The submarine transfer thus signals Beijing’s intent to maintain and build on these already close links with the Myanmar military. Russia is also in the game: media reports indicate Russian-made tanks and other equipment were delivered to the junta on January 23.

For their part, Myanmar’s generals aim to ensure the officer corps and rank-and-file remain loyal to the top brass, led by coup-maker Senior General Min Aung Hlaing. It is of imperative importance to the troops, regardless of which military service they belong, that they are on the surface part of a modern, well-equipped and world-class military – even if they’re not.

Myanmar military chief Senior General Min Aung Hlaing has vast economic resources at his disposal. Photo: AFP / Sefa Karacan / Anadolu Agency

The Myanmar military has also acquired tanks and heavy armored vehicles which are of little use against mainly jungle-based guerrillas. The acquisitions form part of Myanmar’s “toys-for-the-boys” defense doctrine, in which soldiers profit personally from big-ticket procurements. This aspect of military planning likely became even more important since last year’s February 1 coup.

The big-ticket purchases come at a time of deep economic and financial crises, witnessed in last year’s -18% economic contraction, caused in large part by the military’s destabilizing coup. But the junta’s priority is first and foremost on preserving power and maintaining loyalty among the military rank-and-file, which it believes equipment purchases will achieve.

For the first time in decades, Myanmar’s military is battling not only ethnic insurgents in frontier areas but also armed uprisings in urban areas in usually calm central regions of the country. There have also been security force defections, particularly among the police to anti-junta armed groups, commonly known as People’s Defense Forces (PDF).

According to casualty figures released by the PDFs, up to 8,000 Tatmadaw soldiers have been killed since the coup. Those claims may be inflated, but even independent observers believe that the Tatmadaw has suffered heavy, almost unprecedented, losses in the expanded civil war.

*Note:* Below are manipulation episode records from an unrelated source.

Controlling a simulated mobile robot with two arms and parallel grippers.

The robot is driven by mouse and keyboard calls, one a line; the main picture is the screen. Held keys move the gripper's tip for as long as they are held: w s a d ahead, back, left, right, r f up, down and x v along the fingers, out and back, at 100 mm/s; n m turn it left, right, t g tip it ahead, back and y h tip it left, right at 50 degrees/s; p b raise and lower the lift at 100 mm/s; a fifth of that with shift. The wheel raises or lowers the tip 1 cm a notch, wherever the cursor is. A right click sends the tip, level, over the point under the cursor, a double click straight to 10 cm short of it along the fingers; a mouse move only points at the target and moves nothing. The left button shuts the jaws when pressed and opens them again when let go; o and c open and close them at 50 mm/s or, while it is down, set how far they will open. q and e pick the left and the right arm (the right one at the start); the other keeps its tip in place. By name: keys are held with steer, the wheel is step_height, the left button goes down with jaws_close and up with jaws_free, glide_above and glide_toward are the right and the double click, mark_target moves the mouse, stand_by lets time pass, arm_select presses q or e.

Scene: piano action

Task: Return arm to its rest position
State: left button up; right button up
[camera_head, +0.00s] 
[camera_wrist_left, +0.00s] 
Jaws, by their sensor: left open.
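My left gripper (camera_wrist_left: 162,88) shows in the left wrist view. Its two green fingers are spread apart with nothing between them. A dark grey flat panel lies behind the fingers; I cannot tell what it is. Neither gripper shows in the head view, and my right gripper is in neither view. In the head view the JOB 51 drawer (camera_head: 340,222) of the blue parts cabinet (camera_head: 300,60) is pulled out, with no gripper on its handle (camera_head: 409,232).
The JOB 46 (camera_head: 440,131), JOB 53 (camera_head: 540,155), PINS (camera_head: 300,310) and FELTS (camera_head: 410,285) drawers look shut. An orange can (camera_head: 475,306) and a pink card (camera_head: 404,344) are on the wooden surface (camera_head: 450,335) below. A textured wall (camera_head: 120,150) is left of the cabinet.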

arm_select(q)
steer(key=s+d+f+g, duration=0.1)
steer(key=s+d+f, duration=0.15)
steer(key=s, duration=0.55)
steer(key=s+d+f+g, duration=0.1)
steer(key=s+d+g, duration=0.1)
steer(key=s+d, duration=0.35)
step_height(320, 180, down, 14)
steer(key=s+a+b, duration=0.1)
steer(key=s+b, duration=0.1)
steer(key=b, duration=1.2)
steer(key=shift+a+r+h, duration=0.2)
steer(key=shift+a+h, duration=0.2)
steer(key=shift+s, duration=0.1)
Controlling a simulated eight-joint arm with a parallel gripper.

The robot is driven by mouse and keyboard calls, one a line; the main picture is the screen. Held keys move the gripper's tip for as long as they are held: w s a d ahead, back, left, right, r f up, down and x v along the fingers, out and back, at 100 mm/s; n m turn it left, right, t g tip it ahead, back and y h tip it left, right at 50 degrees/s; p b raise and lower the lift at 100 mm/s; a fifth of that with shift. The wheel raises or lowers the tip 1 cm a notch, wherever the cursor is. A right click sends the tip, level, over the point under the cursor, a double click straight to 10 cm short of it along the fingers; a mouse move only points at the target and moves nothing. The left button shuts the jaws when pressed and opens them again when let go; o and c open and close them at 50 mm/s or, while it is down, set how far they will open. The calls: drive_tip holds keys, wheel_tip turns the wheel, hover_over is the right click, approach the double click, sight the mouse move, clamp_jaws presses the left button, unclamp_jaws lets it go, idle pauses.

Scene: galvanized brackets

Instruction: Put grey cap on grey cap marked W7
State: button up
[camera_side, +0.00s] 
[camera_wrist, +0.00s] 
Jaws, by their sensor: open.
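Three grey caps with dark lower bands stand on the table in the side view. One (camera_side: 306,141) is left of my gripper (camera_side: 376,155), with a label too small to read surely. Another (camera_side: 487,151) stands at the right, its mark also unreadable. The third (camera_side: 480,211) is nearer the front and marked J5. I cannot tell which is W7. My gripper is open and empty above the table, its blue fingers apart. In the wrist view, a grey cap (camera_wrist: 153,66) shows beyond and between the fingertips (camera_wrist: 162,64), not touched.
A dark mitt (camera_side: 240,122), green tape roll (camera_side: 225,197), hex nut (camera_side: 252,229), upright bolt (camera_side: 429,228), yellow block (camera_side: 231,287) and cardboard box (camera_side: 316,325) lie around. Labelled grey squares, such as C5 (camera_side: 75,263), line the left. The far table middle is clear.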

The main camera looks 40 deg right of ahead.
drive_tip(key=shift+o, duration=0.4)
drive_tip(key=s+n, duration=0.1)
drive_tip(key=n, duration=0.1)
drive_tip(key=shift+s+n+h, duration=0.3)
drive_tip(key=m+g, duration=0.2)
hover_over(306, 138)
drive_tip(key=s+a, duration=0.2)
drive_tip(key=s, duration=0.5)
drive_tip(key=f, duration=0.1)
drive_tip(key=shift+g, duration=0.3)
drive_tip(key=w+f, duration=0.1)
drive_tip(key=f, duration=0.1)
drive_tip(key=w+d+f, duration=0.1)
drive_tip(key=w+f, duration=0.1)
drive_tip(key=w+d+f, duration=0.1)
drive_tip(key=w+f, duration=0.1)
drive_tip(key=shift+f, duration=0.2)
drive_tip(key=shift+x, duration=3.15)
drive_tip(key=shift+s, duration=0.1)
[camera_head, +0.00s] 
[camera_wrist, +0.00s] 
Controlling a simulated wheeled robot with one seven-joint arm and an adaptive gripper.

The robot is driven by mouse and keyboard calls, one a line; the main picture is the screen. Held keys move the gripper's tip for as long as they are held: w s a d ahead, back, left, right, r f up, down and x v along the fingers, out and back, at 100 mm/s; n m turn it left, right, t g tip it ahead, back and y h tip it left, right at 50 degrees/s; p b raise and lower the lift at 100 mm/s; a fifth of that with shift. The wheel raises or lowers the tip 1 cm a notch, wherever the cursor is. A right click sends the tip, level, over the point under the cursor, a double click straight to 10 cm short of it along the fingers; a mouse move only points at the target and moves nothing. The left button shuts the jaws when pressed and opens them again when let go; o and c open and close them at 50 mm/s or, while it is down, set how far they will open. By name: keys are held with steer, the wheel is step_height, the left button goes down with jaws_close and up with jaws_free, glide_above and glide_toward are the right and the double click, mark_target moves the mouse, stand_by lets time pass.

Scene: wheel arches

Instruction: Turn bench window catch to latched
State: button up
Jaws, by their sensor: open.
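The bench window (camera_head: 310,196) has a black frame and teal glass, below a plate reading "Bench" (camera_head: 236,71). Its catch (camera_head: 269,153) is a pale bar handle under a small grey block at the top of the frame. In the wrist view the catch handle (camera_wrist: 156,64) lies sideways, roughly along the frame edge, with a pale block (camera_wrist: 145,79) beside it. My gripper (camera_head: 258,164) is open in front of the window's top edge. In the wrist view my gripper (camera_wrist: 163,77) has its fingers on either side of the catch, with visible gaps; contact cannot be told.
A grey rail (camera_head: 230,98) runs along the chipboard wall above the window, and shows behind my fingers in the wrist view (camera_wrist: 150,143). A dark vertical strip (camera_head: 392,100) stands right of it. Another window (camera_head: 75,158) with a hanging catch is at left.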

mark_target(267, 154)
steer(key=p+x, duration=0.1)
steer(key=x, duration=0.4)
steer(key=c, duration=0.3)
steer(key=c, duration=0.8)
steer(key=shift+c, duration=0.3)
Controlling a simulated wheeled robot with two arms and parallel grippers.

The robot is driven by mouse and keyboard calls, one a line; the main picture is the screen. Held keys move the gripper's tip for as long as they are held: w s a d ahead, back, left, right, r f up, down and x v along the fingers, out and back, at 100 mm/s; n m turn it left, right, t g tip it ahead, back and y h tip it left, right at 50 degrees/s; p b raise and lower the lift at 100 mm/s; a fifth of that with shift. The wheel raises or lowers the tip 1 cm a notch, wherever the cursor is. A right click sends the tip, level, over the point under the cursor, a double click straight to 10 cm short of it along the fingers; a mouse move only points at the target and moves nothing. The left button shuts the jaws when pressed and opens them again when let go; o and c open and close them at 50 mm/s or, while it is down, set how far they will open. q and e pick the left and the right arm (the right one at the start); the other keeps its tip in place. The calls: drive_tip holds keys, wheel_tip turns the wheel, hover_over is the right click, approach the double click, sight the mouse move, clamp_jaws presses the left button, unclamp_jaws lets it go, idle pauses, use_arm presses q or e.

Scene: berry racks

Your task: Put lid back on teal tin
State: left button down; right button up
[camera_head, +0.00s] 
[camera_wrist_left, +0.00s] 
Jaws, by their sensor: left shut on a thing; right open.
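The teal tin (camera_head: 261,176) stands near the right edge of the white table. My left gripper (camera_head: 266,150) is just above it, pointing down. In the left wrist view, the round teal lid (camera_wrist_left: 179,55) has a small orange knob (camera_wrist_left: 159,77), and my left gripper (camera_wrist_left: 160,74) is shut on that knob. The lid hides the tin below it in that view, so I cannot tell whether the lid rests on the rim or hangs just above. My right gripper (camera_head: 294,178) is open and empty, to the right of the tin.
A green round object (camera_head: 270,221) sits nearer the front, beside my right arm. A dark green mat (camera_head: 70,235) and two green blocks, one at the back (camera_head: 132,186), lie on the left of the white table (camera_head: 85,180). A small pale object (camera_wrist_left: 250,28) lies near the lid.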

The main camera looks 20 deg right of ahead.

At the same time, human suffering has been immense. According to a January 4 joint report by the United Nations Office for the Coordination of Humanitarian Affairs and the United Nations High Commissioner for Refugees, more than 135,000 civilians have been displaced because of the fighting and, given more recent military operations in Karen and Kayah states, the current figure may be twice as high.

The UN agencies also list destruction and looting of property including religious buildings, arbitrary arrests, sexual violence, forced labor, torture and killings. It is hard to imagine that all those acts would not affect the morale of the Tatmadaw’s rank and file, especially when it’s also taking place in areas inhabited by ethnic majority Bamars, which make up the bulk of the armed forces.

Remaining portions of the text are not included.